The quality of military force can depend on the health of the economy, which in the case of PNG would explain a lot given that its economic situation is considerably flawed. Economic strength, which depends on trade, can be a very effective power 'asset'. For example, Japan has used its economic strength to exercise power over certain trade relations. PNG does not have this favorable form of power. Aside from other things, inflation is at 10.4% and unemployment is running at 36%.
This has led PNG to depend financially on larger nation-states (mainly Australia) and non-state actors (International Monetary Fund and World Bank). It can be argued that this economic dependence has limited PNG's 'freedom of action' and that its sovereignty has been compromised. However, this power 'deficit' can be seen to some degree as an 'asset' because it means that PNG itself does gain significant financial aid, in particular from Australia, and this in turn leads to positive economic relations with its neighbour and former colonial 'master'. PNG's close ties with Australia hold great significance and are a definite power 'asset', as are any friendly bilateral or multilateral relationships held by any nation-state.
Australia provides PNG with two-thirds of its foreign aid (330 million in 2001), is the major source of investment, and is PNG's largest export market. Australia has also assisted PNG with military equipment and has helped train many members of the PNGDF. Although there have been periods of tension, generally both nation-states have benefited from this relationship. This relationship, this power 'asset', has helped PNG pursue and achieve some of its national interests: regional security and economic development.

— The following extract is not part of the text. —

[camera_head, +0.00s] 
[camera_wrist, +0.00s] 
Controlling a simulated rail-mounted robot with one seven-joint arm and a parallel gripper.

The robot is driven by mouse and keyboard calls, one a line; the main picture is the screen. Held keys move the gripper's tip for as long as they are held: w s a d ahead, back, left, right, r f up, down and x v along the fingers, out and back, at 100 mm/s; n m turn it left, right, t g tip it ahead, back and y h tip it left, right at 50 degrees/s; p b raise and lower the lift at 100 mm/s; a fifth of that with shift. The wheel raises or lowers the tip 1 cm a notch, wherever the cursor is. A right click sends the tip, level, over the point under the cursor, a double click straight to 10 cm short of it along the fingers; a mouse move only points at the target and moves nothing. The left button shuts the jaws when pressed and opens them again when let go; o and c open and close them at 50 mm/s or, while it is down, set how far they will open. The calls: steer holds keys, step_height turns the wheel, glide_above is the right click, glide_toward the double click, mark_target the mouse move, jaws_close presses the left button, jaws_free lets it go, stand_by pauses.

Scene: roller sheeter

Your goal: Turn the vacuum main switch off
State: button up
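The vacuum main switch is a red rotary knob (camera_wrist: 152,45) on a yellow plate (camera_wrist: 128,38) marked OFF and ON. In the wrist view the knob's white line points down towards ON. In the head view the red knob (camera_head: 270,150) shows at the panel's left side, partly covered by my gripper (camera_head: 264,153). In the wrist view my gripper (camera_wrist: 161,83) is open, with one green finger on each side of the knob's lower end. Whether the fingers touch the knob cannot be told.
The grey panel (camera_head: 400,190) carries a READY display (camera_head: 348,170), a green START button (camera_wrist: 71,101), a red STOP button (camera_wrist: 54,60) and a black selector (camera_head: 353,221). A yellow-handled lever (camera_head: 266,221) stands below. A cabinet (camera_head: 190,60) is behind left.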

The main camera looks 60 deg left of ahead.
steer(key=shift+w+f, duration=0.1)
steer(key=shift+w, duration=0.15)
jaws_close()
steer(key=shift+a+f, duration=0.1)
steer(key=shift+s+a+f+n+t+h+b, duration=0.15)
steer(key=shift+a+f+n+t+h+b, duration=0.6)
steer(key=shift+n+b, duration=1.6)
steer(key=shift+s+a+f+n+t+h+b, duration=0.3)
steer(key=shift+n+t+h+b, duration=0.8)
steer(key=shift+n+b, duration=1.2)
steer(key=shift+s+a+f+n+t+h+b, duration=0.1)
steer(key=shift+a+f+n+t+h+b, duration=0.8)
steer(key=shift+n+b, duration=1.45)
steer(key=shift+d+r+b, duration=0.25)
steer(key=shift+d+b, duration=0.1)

This kind of diplomatic agreement with Australia is a powerful tool that many nation-states use to obtain their national interest objectives; PNG uses it throughout the Asia-Pacific region. 'Universalism', an approach introduced by the first minister for Foreign Affairs, Albert Maori Kiki - which involved PNG being on 'good terms with all nations and hostile to none' - along with the concept of 'active and selective engagement' - are two forms of diplomacy which PNG used. During the 1980's PNG was particularly diplomatically active when it became a leading member of the South Pacific Forum and helped in the creation of the Melanesian Spearhead Group - a sub-regional grouping, consisting of PNG, Vanuatu and the Solomon Islands. This diplomatic form of power has quite effectively helped PNG pursue some of its national interests.
For example it has again, helped stabilise relationships with nations in its immediate regions. The stabilising of PNG's relationship with Indonesia - a bordering nation-state - is a crucial aspect in PNG's national interest objectives. Indonesia can be seen as a potential threat to PNG with its massive population of 211 million people, its sizeable army and its proven willingness to act with brute force, for example in West Papua, East Timor and in Aceh. A border of 750 kilometers between the two countries has seen many Indonesian incursions into PNG and is the source of much tension.

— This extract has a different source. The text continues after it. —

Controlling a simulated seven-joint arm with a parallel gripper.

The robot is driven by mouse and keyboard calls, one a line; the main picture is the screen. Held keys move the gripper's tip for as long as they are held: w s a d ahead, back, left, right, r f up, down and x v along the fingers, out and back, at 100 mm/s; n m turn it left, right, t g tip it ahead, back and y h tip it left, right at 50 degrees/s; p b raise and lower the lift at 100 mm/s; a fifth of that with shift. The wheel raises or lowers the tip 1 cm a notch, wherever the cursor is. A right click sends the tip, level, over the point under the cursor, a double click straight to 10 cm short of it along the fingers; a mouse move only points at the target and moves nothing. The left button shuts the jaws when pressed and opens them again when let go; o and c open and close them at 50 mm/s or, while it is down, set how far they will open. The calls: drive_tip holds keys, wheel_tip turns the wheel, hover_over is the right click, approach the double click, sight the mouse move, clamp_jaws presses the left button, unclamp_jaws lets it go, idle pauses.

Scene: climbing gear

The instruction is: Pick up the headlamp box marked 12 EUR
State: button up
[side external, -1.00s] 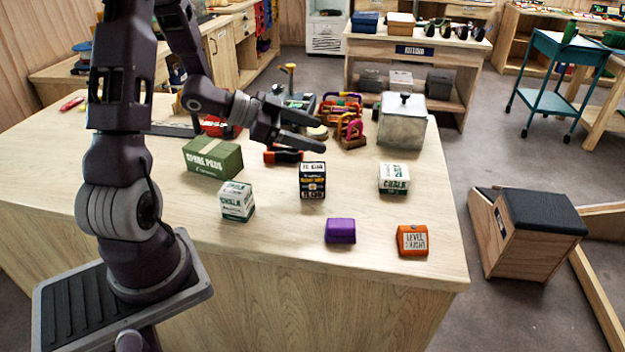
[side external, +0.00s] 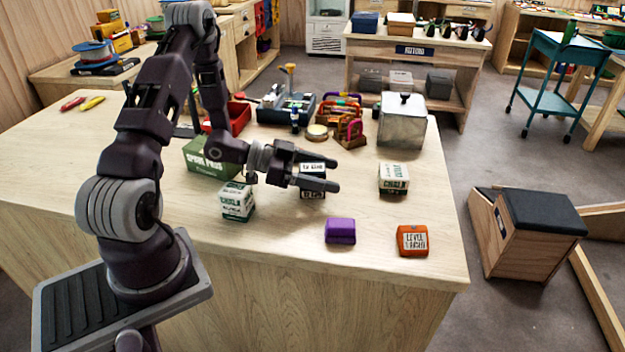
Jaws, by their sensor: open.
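The dark headlamp box (side external: 313,168) with a pale label stands on the wooden table near its middle. My gripper (side external: 337,175) is over it in the picture, its fingers apart and pointing right. One finger crosses near the box's top edge and the other crosses its front, with part of the box showing between them. I cannot tell whether the fingers are around the box or only in front of or above it. Most of the box's front is hidden, and its price marking cannot be read clearly now.
A white-green chalk box (side external: 237,202) stands left and another chalk box (side external: 393,179) right. The green spare pads box (side external: 205,160) is behind my wrist. A purple block (side external: 340,231) and an orange box (side external: 412,241) lie nearer the front edge. A metal canister (side external: 402,122) stands behind.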

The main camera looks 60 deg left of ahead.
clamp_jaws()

For instance, the border has been crossed by rebels of the Free Papua Movement (OPM) and civilians in search of refuge. In this example, although many PNG citizens are pro-OPM, because they share a Melanesian background, PNG cannot be seen to support OPM for fear of upsetting Indonesia. This pro-Indonesian stance can be seen in the signing of the 1986 Treaty of Mutual Respect, Friendship and Cooperation. Diplomacy was the instrument used here to pursue and achieve PNG's national interest of avoiding problems with Indonesia.
Nevertheless, PNG's ability to achieve its already limited perceived national interest objectives is ultimately restricted by its internal problems. There is no sense of unity in PNG. Due to ethnic differences many believe that Papua should be independent of New Guinea and there is much resentment between the highlands and the lowlands. The Bougainville crisis, which lasted for more the twenty years, has also contributed significantly to disunity within PNG. The Government believes Bougainville should remain part of PNG whereas the members of the Bougainville Revolutionary Army and its followers are pushing for independence. PNG's mountainous geographical features - in many ways a power 'deficit' - also contribute to the limited sense of identity in PNG.
On top of this, PNG's political system has been very unstable and corrupt ever since independence. Political parties in PNG have little party coherence and even less party discipline; they swap and change alliances in whichever way will benefit their own individual interests; the quality of leadership in PNG's case is a definite 'deficit'. In conjunction with PNG's struggling economy (as discussed previously) the internal problems very much restrict PNG's ability to pursue its national interests. There are many forms of power a nation-state can use to pursue its perceived national interests but because many of these inter-link it is a complex matter. In the context of PNG, diplomacy and its friendly relationships with bordering countries appear to be the only forms of power used at the present time to achieve some of its national interests. However, PNG's internal problem's heavily weigh on it's ability to both act independently and achieve its goals.